いけのうち

池ノ内古墳群

 このあたりは古代の宮跡が集中している磐余(いわれ)の地域と考えられており、周辺の遺跡も含め散策されればいいハイキングコースでもあります。全て粘土槨に木棺直葬したタイプで、墳丘の形状もわかり難いので、墳丘図だけは持って行かれたほうがいいかと思います。出土品のほとんどは橿原考古学研究所が保管していますが、桜井埋蔵文化財センターで展示品されてる事もあります。

おすすめ度(☆3.0) 

★所在地:桜井市池ノ内

★概要:桜井市の西南部に位置する古墳群で、1970年県立農業大学校の建設に先立ち、橿原考古学研究所で調査されました。小規模な古墳群ですが、鏡、勾玉、管玉、石釧、琴形石製品、鏃形石製品、鉄製武器類など豊富な副葬品が出土しています。これらの出土品から4世紀末~5世紀にかけて築造された、前期古墳的な性格を持つ古墳群として、前方後円墳を作るまでには至らなかったものの、中央政権に君臨した豪族層の墳墓群の可能性が考えられます。

   

●1号墳・・・円墳(径、東西13m、南北10m)自然丘陵の頂部に二つの墓壙を平行に堀り、割竹形木棺を直葬しています。棺の大きさは長さ約3.6m、幅0.4~0.5m。出土遺物は 東棺で内行花文鏡(銘文なし、完形11.7cm)、管玉、ガラス製小玉、鉄斧、石釧。西棺では変形重圏鋸歯文帯鏡(四区渦文鏡)(銘文なし、完形12.6cm)、勾玉、管玉、琥珀製棗玉、ガラス製小玉、鉄鍬、刀子、ヤリガンナ、石釧、石杵、土師器。

●2号墳・・・円墳(径、東西30m、南北22m)ですが、明確な墳丘は見られない。主体部は粘土槨(長さ約7m)で、礫を用いた排水設備があるのが特徴です。出土品は土師器、埴輪片等

●3号墳・・・円墳(径10m)主体部は粘土槨で組合式の箱型木棺と推定されています。槨の中央部は盗掘されていたが、直刀、鉄剣、鉄鏃、鉄斧、鉄器、車輪石片などが出土しています。

●4号墳・・・円墳(径10m?)と思われますが、埋葬主体部は確認されていません。

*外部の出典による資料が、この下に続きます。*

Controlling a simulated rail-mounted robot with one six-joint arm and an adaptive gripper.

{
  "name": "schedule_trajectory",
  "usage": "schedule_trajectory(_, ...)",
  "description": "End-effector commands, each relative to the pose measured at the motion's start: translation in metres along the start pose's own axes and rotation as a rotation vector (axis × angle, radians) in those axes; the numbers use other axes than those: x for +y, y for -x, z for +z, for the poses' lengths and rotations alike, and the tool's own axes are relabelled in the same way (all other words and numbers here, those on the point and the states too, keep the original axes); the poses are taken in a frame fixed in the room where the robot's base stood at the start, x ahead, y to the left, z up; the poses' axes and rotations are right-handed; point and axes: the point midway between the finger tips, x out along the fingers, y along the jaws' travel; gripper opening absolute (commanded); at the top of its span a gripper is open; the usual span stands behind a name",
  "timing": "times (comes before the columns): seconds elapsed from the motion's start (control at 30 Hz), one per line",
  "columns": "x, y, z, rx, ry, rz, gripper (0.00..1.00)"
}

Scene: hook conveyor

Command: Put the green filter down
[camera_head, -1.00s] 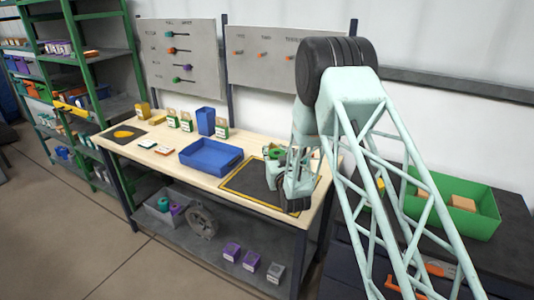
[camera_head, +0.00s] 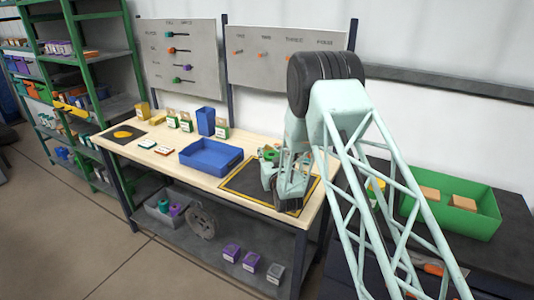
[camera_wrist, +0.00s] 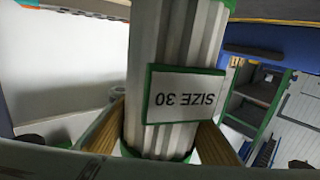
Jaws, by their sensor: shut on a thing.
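The green filter (camera_wrist: 177,75) fills the middle of the wrist view. It is a pale pleated cylinder with green ends and a white label reading "SIZE 30", upside down in the picture. My gripper (camera_wrist: 160,140) is shut on it, with one tan finger on each side. In the head view my gripper (camera_head: 280,182) is over the dark mat (camera_head: 241,182) with a yellow border at the bench's right end. It hides part of the mat. Some green shows just behind the gripper, but I cannot tell whether it is the filter. Contact with the mat is hidden.
A blue tray (camera_head: 211,158) lies left of the mat on the bench (camera_head: 175,165). An upright blue bin (camera_head: 206,121) and small green-and-tan boxes (camera_head: 222,129) stand behind it. A green crate (camera_head: 455,211) with tan blocks is at the right. A pegboard (camera_head: 180,55) rises behind.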

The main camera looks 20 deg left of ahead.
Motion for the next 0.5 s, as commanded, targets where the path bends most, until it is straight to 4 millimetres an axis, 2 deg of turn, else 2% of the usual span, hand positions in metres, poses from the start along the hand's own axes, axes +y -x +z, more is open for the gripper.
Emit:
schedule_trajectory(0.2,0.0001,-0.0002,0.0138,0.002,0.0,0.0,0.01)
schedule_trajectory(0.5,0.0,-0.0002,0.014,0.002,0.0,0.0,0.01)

出土した壷形土器片から、古墳ではなく祭祀の場所であった可能性が高いと考えられています。

●5号墳・・・円墳(径15~16m)で4基の木棺直葬墓を持ち、古墳群の中では一番沢山の遺物が出土しており、池ノ内古墳群の中で最盛期に築造された古墳とされています。

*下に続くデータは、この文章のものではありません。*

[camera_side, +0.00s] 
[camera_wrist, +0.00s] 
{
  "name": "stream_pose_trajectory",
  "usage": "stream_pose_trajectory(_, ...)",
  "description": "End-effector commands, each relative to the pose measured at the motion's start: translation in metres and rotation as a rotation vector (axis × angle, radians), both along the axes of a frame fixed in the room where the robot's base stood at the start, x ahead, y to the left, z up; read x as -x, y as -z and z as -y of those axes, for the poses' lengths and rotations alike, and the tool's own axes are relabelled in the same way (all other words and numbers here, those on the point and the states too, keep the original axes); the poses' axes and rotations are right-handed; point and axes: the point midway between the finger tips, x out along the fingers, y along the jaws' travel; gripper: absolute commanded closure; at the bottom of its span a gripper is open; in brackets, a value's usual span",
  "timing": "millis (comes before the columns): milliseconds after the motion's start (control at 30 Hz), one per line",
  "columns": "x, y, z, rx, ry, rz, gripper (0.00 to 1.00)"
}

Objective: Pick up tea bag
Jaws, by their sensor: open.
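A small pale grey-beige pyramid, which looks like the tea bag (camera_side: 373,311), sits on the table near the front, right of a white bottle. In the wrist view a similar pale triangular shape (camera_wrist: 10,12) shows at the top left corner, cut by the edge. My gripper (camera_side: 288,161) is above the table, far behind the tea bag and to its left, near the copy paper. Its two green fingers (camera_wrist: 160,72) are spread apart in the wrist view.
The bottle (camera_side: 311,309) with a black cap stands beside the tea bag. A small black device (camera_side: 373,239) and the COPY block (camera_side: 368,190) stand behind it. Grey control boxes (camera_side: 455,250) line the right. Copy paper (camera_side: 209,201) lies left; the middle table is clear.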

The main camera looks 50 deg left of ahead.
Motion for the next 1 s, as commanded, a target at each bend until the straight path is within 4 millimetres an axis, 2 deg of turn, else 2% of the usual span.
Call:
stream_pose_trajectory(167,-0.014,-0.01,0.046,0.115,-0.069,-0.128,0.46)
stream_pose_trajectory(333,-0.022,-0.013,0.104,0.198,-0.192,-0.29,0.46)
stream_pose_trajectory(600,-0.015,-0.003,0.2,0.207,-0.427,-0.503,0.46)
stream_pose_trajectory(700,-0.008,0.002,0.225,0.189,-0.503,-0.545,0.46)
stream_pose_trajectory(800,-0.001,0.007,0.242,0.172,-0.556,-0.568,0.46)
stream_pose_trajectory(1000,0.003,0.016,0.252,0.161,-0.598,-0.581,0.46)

・第1棺:変形獣形鏡(銘文なし、完形13cm)勾玉、棗玉、切子玉、臼玉、櫛、刀子、鉄斧、刀、鉄鏃、短甲、石釧。

・第2棺:三角縁竜虎鏡(銘文なし、完形22.1cm)勾玉、管玉、臼玉、櫛、剣、刀、鉄鏃。

・第3棺:琴柱形石製品鏡、紡錘車、勾玉、管玉、垂飾品、筒形銅器片、櫛、直刀、鉄剣。

・第4棺:珠文鏡(銘文なし、欠損5.6cm)剣,刀。

●6号墳(丸山古墳)・・・古墳群中最北端にある円墳状の古墳で、主体部は中央部が盗掘が激しく、両端だけが遺存し、組合式木棺と推定されています。出土品は鉄剣、鉄鏃、鉄斧、鎌、鋸形鉄製品、手鎌形鉄製品、刀子など。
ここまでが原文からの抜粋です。